BVerfG, Beschluss vom 26.08.2008 - Aktenzeichen 2 BvR 1942/07

DRsp Nr. 2008/19185

Subsidiarität der Verfassungsbeschwerde gegen Grundrechtsverletzungen im verwaltungsgerichtlichen Eilverfahren

Wendet der Beschwerdeführer sich mit der Verfassungsbeschwerde gegen Entscheidungen im verwaltungsgerichtlichen Eilverfahren, die seinen Anspruch als geduldeter Ausländer auf Verlegung seines Wohnsitzes in ein anderes Bundesland zur Herstellung der Familieneinheit abgelehnt haben, so ist er vor Anrufung des Bundesverfassungsgerichts gehalten, seinen behaupteten Anspruch auf Erteilung von Duldungen zunächst in der Hauptsache zu verfolgen, da der Familie bis zu einer Entscheidung in der Hauptsache keine dauerhafte Trennung droht und über die Erteilung von nach § 12 Abs. 5 S. 1, 2 AufenthG ein vorläufig Art. 6 Abs. 1 und 2 GG genügender Kontakt unter den Familienmitgliedern sichergestellt werden kann.

Normenkette:

GG Art. 6 Abs. 1 , 2 ; BVerfGG § 90 Abs. 2 S. 1 ;

Gründe:

Die Verfassungsbeschwerde betrifft den in einem verwaltungsgerichtlichen Eilverfahren geltend gemachten Anspruch geduldeter Ausländer auf Verlegung ihres Wohnsitzes in ein anderes Land zur Herstellung der Familieneinheit.

I. 1. Die 22 Jahre alte Beschwerdeführerin zu 1., eine libanesische Staatsangehörige, ist mit dem 28 Jahre alten Beschwerdeführer zu 3., der nach den mit der Verfassungsbeschwerde in Zweifel gezogenen Feststellungen der Verwaltungsgerichte türkischer Staatsangehöriger ist, verheiratet. Der Beschwerdeführer zu 2. ist der fünf Jahre alte gemeinsame Sohn der Eheleute. Diese sind in den achtziger Jahren gemeinsam mit ihren Familien in das Bundesgebiet eingereist. Sie durchliefen erfolglos ein Asylverfahren und werden seit dessen Abschluss geduldet. Einer Abschiebung steht jedenfalls auch entgegen, dass die Beschwerdeführer nicht über Heimreisepapiere verfügen. Die Beschwerdeführer zu 1. und 2. leben in Nordrhein-Westfalen, der Beschwerdeführer zu 3. lebt in Niedersachsen. Seine Wohnsitzgemeinde hat dem Antrag der Beschwerdeführer zu 1. und zu 2. auf Erteilung einer Duldung nicht zugestimmt.

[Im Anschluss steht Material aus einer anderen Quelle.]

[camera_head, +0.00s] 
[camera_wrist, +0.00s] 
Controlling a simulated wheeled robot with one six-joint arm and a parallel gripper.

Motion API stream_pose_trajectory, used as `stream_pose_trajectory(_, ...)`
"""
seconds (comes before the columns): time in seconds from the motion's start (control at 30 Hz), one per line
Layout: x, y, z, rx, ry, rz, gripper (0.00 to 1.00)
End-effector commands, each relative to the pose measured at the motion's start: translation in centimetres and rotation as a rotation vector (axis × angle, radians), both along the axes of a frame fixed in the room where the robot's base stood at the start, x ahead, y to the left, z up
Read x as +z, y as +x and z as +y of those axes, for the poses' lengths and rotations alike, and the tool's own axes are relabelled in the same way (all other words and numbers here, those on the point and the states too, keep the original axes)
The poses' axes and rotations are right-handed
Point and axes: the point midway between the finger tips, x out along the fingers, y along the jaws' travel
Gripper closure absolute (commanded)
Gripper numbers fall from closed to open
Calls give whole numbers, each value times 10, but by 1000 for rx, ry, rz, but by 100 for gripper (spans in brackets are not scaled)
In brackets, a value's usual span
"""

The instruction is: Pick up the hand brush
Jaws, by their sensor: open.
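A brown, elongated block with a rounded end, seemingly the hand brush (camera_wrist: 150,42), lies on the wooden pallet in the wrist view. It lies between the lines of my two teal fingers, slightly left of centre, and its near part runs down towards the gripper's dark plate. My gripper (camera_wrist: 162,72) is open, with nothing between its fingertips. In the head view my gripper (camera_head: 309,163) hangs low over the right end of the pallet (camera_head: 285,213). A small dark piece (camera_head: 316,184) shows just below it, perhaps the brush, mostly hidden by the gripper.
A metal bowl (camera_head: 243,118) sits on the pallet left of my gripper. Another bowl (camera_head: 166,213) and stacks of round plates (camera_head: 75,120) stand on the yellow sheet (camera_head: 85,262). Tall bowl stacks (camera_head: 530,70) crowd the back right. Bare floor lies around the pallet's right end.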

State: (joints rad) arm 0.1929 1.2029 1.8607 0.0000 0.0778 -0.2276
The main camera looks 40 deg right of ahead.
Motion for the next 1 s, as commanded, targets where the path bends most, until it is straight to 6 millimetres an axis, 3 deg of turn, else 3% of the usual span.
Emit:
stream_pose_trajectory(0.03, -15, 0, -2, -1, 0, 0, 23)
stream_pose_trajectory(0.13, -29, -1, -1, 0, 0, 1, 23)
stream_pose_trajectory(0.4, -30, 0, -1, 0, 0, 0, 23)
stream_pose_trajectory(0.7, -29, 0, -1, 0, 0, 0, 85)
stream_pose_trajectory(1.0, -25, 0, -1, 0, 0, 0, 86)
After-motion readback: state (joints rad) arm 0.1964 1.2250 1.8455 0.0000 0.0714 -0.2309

2. Die Beschwerdeführer stellten beim Verwaltungsgericht den Antrag auf Erlass einer einstweiligen Anordnung gegen die Wohnsitzgemeinde des Beschwerdeführers zu 3., mit dem sie die Erteilung von Duldungen für die Beschwerdeführer zu 1. und 2. zum Zweck des Aufenthalts im Zuständigkeitsbereich der Antragsgegnerin begehrten.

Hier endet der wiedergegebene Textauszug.